> [Your objective] Print word for word the first line of the listing below and every line after it, through the line with "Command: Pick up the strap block". Leave out the pictures and the rest.

> [Provided information]
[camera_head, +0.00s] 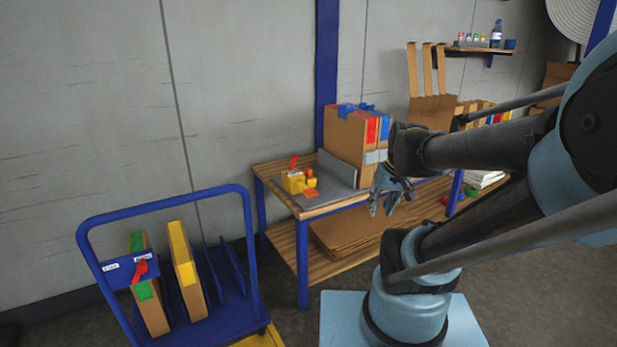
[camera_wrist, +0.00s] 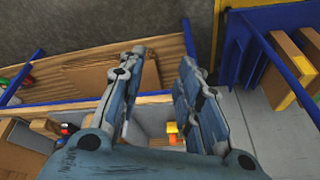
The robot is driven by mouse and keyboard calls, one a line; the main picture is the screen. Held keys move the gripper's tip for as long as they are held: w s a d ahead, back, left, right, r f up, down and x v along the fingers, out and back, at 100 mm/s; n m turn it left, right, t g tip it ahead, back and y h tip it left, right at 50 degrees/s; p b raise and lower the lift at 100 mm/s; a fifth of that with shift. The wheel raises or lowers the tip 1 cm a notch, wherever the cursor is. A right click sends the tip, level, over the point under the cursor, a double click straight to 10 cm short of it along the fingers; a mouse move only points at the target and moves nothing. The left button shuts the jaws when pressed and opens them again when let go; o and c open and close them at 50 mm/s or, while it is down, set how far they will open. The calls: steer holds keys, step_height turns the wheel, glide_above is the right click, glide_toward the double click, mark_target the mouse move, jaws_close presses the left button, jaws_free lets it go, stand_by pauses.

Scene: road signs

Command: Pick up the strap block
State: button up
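A small yellow block (camera_head: 294,184) with a red lever and orange parts sits on the grey plate of the wooden workbench; it looks like the strap block, though I cannot be sure. A small orange and yellow part (camera_wrist: 172,130) shows between my fingers in the wrist view, partly hidden by the wrist. My gripper (camera_head: 381,208) is open and empty, with its fingers apart and pointing down. It is in front of the bench's right part, to the right of the yellow block and apart from it. The fingers (camera_wrist: 157,62) also show in the wrist view.
A cardboard box (camera_head: 354,143) with red and blue straps stands on the bench beside a grey upright panel (camera_head: 337,167). A blue cart (camera_head: 223,306) holding cardboard panels is at the left. Flat cardboard (camera_head: 345,232) lies on the lower shelf. Floor is clear between cart and bench.

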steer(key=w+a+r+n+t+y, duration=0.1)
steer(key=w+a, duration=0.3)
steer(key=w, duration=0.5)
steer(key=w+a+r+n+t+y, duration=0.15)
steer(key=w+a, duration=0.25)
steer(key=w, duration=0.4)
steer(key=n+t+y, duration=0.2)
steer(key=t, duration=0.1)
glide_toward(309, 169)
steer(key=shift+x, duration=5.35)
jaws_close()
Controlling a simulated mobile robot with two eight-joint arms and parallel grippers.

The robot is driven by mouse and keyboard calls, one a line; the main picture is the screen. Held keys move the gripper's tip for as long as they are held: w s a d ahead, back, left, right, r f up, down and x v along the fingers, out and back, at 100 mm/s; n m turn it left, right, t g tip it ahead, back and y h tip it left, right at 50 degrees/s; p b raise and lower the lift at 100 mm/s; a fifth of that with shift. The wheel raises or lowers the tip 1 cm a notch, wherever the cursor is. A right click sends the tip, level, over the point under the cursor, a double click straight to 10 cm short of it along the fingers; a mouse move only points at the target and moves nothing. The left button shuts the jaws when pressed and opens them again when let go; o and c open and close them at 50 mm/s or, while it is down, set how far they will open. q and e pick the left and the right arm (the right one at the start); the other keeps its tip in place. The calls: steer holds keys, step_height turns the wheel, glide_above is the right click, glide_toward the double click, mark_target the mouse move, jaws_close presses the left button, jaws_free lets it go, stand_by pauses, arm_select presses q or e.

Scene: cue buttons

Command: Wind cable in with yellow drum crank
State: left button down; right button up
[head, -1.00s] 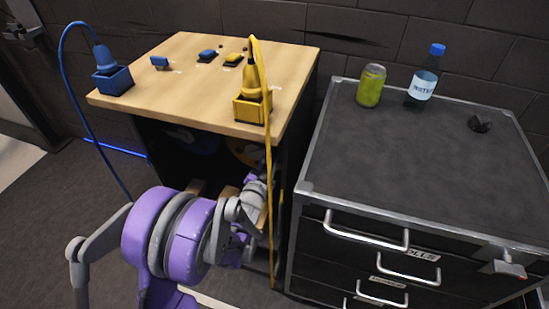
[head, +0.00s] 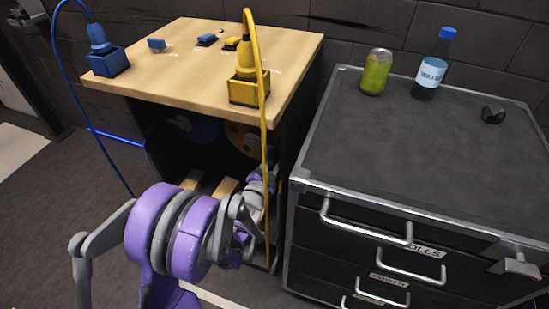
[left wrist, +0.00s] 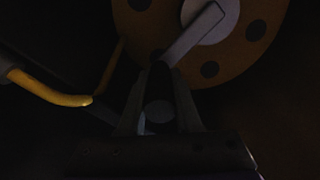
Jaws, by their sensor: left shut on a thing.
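The yellow drum (head: 243,138) sits in the dark space under the wooden table. In the left wrist view the drum (left wrist: 140,28) is an orange-yellow disc with dark holes and a grey hub. Its grey crank arm (left wrist: 196,34) slants down and left from the hub. My left gripper (left wrist: 160,82) is shut on the crank's end; the handle there is dark and mostly hidden between the fingers. In the head view the left arm reaches low into the opening and the fingertips are hard to make out. The yellow cable (head: 265,150) hangs from the yellow plug (head: 246,50) down the table's front.
The wooden tabletop (head: 190,60) carries blue and yellow sockets and small buttons. A blue drum (head: 195,128) is left of the yellow one. A black drawer cabinet (head: 400,140) stands close on the right, with a can and bottle on top. The yellow cable passes close by my arm.

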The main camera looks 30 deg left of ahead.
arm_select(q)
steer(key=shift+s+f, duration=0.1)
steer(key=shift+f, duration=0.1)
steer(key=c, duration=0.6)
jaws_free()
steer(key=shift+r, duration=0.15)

> [Output below]
[camera_head, +0.00s] 
[camera_wrist, +0.00s] 
The robot is driven by mouse and keyboard calls, one a line; the main picture is the screen. Held keys move the gripper's tip for as long as they are held: w s a d ahead, back, left, right, r f up, down and x v along the fingers, out and back, at 100 mm/s; n m turn it left, right, t g tip it ahead, back and y h tip it left, right at 50 degrees/s; p b raise and lower the lift at 100 mm/s; a fifth of that with shift. The wheel raises or lowers the tip 1 cm a notch, wherever the cursor is. A right click sends the tip, level, over the point under the cursor, a double click straight to 10 cm short of it along the fingers; a mouse move only points at the target and moves nothing. The left button shuts the jaws when pressed and opens them again when let go; o and c open and close them at 50 mm/s or, while it is down, set how far they will open. The calls: steer holds keys, step_height turns the wheel, glide_above is the right click, glide_toward the double click, mark_target the mouse move, jaws_close presses the left button, jaws_free lets it go, stand_by pauses.

Scene: road signs

Command: Pick up the strap block

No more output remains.